The Gen10 servers also will support future memory types including Intel 3X XPoint, Peters said.

Also new is Intelligent System Tuning, a technology that allows customers to adjust the performance of the processors instead of turning on additional processor cores in response to increased performance requirements from applications that are licensed on a per-core basis, Peters said.

"We think this is pretty cool," he said. "Now, what’s unique about this is, we own the IP here … We work with Intel to unlock registers, to allow us to have that dynamic state and that control."

Intelligent System Tuning can be used to throttle the server as well, Peters said. "We can dynamically [decrease performance] as the application workload steps down because not all applications need to be running at the highest performance," he said. "You can step that down and save on energy."

In addition, Gen10 servers feature enhanced security via an HPE-designed ASIC, with the ability to recover the firmware and operating system after a denial-of-service attempt or detection of compromised code, Peters said.

While many view security as a feature or as something to be built into premium configurations, HPE’s approach is to make hardware-based threat protection a key pillar of its entire new generation of servers, Peters said.
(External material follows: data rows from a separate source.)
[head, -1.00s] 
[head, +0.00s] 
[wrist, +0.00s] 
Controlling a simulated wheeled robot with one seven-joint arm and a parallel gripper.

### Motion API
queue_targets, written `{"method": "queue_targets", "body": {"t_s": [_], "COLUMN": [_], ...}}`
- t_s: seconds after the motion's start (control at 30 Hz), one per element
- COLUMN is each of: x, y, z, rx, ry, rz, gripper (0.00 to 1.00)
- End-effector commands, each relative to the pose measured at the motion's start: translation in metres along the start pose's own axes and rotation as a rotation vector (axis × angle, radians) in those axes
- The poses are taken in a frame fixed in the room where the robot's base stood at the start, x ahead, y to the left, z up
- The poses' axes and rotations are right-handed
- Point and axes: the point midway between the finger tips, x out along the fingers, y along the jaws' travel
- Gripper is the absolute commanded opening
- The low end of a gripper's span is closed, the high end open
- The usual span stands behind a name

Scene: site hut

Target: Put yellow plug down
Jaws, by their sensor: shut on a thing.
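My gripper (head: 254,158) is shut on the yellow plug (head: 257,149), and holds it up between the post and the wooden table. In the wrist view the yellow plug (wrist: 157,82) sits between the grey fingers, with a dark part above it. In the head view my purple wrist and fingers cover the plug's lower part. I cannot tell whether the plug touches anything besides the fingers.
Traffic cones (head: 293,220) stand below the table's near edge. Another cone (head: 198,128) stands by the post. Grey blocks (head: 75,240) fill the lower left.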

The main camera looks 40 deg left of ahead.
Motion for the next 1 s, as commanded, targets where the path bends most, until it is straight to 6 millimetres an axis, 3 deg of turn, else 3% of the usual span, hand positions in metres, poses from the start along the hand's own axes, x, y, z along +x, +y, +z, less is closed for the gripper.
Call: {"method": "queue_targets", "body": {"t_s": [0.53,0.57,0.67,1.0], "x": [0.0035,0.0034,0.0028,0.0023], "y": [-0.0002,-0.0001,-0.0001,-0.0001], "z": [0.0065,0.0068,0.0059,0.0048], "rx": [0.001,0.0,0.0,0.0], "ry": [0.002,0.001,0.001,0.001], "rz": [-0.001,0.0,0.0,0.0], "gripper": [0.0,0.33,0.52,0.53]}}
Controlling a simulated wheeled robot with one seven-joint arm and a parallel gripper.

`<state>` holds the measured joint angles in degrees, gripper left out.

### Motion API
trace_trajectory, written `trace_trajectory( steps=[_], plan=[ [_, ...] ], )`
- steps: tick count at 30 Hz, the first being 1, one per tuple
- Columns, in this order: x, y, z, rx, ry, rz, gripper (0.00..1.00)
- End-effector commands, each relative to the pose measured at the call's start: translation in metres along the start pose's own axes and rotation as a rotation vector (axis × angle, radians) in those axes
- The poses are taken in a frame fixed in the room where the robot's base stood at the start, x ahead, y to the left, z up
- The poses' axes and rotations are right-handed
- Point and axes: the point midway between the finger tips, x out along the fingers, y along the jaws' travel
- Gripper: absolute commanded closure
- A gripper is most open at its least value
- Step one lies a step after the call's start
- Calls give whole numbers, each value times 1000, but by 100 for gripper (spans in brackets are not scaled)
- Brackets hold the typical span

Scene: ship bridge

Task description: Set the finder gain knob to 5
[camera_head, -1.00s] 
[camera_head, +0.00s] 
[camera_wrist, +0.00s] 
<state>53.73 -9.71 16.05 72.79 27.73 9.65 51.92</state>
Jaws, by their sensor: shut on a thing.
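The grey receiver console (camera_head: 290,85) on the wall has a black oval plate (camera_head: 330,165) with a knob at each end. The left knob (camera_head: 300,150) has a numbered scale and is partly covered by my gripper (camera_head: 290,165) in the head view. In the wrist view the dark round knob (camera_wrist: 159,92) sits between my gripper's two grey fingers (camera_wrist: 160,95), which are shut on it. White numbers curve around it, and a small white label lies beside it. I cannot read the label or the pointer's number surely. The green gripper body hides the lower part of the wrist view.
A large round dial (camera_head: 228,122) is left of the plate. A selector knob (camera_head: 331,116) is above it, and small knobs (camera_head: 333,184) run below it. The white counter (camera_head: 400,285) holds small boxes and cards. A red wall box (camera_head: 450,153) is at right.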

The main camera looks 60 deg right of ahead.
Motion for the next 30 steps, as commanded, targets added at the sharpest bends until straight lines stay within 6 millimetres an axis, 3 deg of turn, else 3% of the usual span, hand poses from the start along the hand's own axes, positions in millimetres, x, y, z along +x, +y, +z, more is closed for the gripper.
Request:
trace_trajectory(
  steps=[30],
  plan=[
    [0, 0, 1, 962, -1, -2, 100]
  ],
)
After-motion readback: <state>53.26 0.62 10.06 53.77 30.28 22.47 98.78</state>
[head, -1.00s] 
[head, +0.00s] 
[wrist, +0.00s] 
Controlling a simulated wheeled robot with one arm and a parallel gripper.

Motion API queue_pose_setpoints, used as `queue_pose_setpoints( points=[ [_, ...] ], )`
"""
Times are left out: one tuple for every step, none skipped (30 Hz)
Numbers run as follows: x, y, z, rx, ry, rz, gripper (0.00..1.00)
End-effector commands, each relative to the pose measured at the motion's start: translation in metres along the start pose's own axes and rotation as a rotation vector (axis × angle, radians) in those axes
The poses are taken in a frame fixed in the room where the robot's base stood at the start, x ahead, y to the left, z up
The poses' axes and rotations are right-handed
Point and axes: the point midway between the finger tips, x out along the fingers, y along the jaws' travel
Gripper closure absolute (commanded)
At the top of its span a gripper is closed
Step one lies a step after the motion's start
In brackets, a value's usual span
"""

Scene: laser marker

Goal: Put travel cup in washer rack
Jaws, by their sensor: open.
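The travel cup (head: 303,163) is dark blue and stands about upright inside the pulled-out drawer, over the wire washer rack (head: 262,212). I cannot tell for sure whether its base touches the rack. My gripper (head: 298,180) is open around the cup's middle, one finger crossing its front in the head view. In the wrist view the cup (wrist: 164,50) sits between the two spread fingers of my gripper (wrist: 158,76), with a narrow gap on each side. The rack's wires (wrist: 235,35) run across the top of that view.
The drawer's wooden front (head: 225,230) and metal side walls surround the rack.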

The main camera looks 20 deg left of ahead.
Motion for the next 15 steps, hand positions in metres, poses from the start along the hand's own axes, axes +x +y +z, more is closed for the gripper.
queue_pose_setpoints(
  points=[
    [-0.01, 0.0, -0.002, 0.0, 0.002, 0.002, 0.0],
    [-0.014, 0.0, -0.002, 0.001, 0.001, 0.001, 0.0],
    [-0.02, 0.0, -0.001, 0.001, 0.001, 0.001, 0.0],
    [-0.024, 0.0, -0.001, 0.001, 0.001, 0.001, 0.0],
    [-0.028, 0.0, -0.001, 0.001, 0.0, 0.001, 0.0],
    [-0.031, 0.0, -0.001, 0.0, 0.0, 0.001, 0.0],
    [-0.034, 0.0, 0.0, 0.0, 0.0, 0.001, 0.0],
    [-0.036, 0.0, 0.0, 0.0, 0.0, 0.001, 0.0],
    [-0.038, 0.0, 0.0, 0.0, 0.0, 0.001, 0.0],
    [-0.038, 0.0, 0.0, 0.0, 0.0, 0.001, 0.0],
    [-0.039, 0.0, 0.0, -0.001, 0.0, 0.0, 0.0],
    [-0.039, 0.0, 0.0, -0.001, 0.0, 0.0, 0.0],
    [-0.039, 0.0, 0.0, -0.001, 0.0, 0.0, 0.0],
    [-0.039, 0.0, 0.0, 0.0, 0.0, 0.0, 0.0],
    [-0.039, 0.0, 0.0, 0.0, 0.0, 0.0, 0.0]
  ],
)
"By doing so, we’re able to, down at the silicon level, have an immutable public key or hash that’s used to verify the initial block of the code," he said. "Because that key is embedded in the silicon in the factory, it has supply chain integrity all the way back to when the silicon is first created that ensures no opportunity for a breach of the firmware at any point. And it’s digitally signed, it’s authenticated code, that’s necessary to unlock the steps up through the boot sequence from hardware all the way up through firmware into the operating system."

In the case of malware or, increasingly, a direct attack on the firmware code, the Gen10 servers detect the problem and then securely restart to recover that firmware back to its authenticated state after compromise, Peters said. This capability will be available from the entry-level Gen10 servers through the company’s Synergy converged infrastructure offering, he said.

"The small business customers that buy entry towers, they have as much need to protect their continuity of business, to reboot their systems if they’re attacked or there’s some complication, and get it back to its original state and continue business as a corporation that buys these in their data centers,’ he said.

Also new with Gen10 servers is improved management efficiency and ease of use, Peters said. New to the server line is the ability to do large-scale firmware updates and patches, an improved graphical user interface to simplify management with industry-standard APIs, easier system debug access, and convenient warranty entitlement validation, he said.

To help with management of the new Gen10 servers, HPE also introduced HPE OneView 3.1 to better support Gen10 servers in software-defined infrastructures. HPE OneView 3.1 will help the Gen10 servers provide the vendor's composable storage capabilities, and improves firmware management, Peters said.

The Gen10 server platform will start shipping after Intel releases its Purley chips sometime this Summer.

HPE plans to start rolling it out as part of several other product lines, including converged infrastructure, hyper-converged infrastructure, and modules for its Synergy platform, as well as in its Apollo high-density-optimized hyper-scale server line, Peters said.